The Art of the Americans

The taproots of American productions in both continents go deep into the Indian culture. In South America and in North America south of the Rio Grande, the native Indian population is ethnically the largest group. Into this great underlying stratum of indigenous American culture flowed first, in Central and South America, a Spanish strain. Before 1800, to the more sparsely populated North America came French, English, Dutch, and German groups. These were followed by German revolutionaries, the Irish, the Italians, and from 1910 on, by great Slavic migrations, bringing their colorful folk arts from the Balkans and Western Asia. All through these years the Africans brought into our literature and music their rich underlying rhythms and soft harmonious speech.

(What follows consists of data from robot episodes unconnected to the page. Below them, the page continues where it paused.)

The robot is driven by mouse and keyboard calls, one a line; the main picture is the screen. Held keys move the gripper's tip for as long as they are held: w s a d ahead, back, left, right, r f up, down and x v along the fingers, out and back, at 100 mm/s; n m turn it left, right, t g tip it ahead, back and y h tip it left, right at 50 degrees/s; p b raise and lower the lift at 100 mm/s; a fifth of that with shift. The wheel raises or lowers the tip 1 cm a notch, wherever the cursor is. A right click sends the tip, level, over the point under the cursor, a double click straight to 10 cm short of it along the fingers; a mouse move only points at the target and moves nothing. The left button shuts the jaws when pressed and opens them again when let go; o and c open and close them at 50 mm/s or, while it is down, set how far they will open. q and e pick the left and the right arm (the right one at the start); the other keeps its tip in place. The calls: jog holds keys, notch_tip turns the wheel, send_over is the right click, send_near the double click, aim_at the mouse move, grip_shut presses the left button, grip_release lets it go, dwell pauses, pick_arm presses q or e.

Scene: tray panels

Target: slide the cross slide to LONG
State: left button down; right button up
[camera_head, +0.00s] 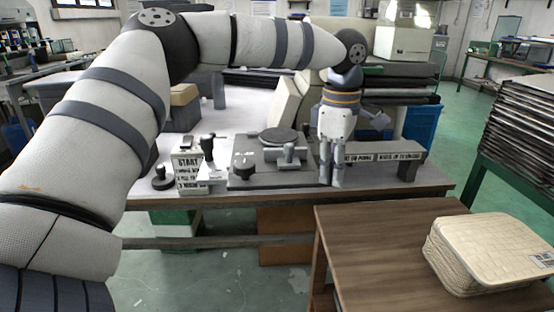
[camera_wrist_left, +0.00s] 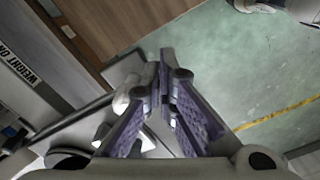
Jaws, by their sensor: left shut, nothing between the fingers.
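A grey panel (camera_head: 240,178) sits on the white-topped table. It carries a knob (camera_head: 245,162), a round plate (camera_head: 278,136) and a light grey handle on a block (camera_head: 289,154). I cannot tell for sure which part is the cross slide, and no LONG mark is readable. My right gripper is not in view.
A START sign (camera_head: 187,170) and a black-knobbed lever (camera_head: 208,148) stand left of the panel. A grey bar (camera_head: 400,160) with labels is at the right. A wooden table (camera_head: 375,235) with a woven box (camera_head: 490,252) stands in front right.

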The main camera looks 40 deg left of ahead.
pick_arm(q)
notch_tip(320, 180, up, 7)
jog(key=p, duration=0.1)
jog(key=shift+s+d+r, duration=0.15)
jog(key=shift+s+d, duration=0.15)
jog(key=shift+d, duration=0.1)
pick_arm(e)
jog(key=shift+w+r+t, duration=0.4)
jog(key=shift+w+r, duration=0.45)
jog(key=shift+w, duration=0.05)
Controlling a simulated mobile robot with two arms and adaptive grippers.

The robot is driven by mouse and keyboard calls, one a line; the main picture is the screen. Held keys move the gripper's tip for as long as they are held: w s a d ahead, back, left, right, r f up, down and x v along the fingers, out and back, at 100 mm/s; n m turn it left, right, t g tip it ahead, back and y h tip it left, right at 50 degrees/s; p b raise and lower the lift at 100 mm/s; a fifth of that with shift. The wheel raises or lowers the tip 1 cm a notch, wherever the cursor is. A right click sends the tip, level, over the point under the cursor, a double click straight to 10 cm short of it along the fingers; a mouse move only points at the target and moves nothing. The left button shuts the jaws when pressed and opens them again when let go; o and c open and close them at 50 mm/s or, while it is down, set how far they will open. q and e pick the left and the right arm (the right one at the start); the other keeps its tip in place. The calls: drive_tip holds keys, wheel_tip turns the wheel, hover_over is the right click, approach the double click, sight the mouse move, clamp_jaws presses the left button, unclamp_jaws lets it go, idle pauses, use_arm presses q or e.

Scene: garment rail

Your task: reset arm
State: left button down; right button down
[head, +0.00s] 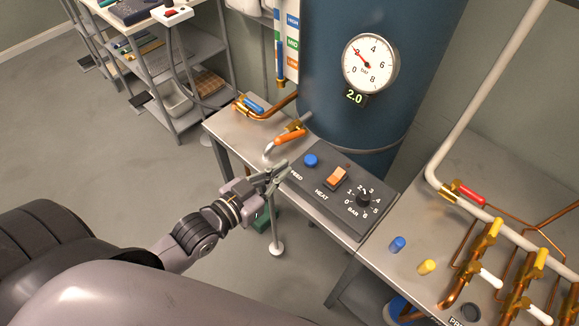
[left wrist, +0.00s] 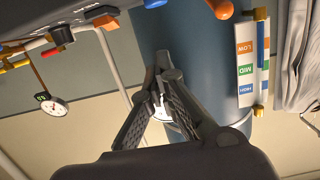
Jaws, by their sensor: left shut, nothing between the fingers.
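My left gripper (head: 274,172) is in the middle of the head view, just off the left edge of the grey control panel (head: 320,228). Its fingers are closed with nothing between them. In the left wrist view the fingers of my left gripper (left wrist: 166,75) meet at their tips in front of the blue tank. The panel bears a blue button (head: 310,160), an orange HEAT switch (head: 337,178) and a black BAR dial (head: 363,199). An orange-handled tap (head: 290,136) is a little above the gripper. My right gripper does not show.
The blue tank (head: 365,112) stands behind the panel with a round gauge (head: 370,63) and a 2.0 display (head: 355,97). Copper pipes with yellow and white valves (head: 487,276) fill the lower right. A shelf rack (head: 170,75) stands upper left. Open floor (head: 80,140) lies left.

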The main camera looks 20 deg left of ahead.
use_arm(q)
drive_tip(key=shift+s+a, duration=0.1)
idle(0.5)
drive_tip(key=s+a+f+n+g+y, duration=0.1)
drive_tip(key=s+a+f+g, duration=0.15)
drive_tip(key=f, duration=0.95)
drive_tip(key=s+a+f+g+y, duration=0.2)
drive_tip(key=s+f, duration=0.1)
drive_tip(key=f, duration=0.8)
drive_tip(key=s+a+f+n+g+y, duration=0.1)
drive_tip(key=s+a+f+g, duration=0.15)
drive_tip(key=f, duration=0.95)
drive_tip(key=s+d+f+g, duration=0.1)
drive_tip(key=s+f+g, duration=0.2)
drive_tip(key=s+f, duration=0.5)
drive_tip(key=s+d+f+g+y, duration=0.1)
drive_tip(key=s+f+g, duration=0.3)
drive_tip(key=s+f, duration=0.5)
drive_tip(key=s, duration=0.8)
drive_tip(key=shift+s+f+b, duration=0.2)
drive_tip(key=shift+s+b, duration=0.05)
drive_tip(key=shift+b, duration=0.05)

Although the majority population in the United States is of Celto-Germanic origin, it has assimilated elements from Indian, African, and Mediterranean cultures, so that the fundamentally Gothic art which it would naturally have created has been transformed into a new form, more nearly universal in style and international in its message. This poetic ideology, expressed in the four quotations heading this chapter, has not yet found its expression in a satisfactory graphic and plastic form necessary for complete definition of the American idea of beauty. One cannot fully visualize the American art of the future until he has examined the folk legends and mythology of the various groups represented. Considering these legends and the primitive rhythms of the dances accompanying them, one gains a new conception of the meaning of American art. It is broader than that presented by Paul Claudel, who derived all from the dynamo.

The inventive American, although capable of creating the dynamo, enjoys a feeling of power transcending the monotony of the assembly line. His construction of the machine, undertaken partly for the joy of creating new sources of power, also predestines him for the creation of a spatial art, energetic as the early Celto-Germanic interweave. Throughout American mythology one also finds a Promethean spirit, at times rough and humorous, at times melancholy and musical, which seeks expression in the temporal arts.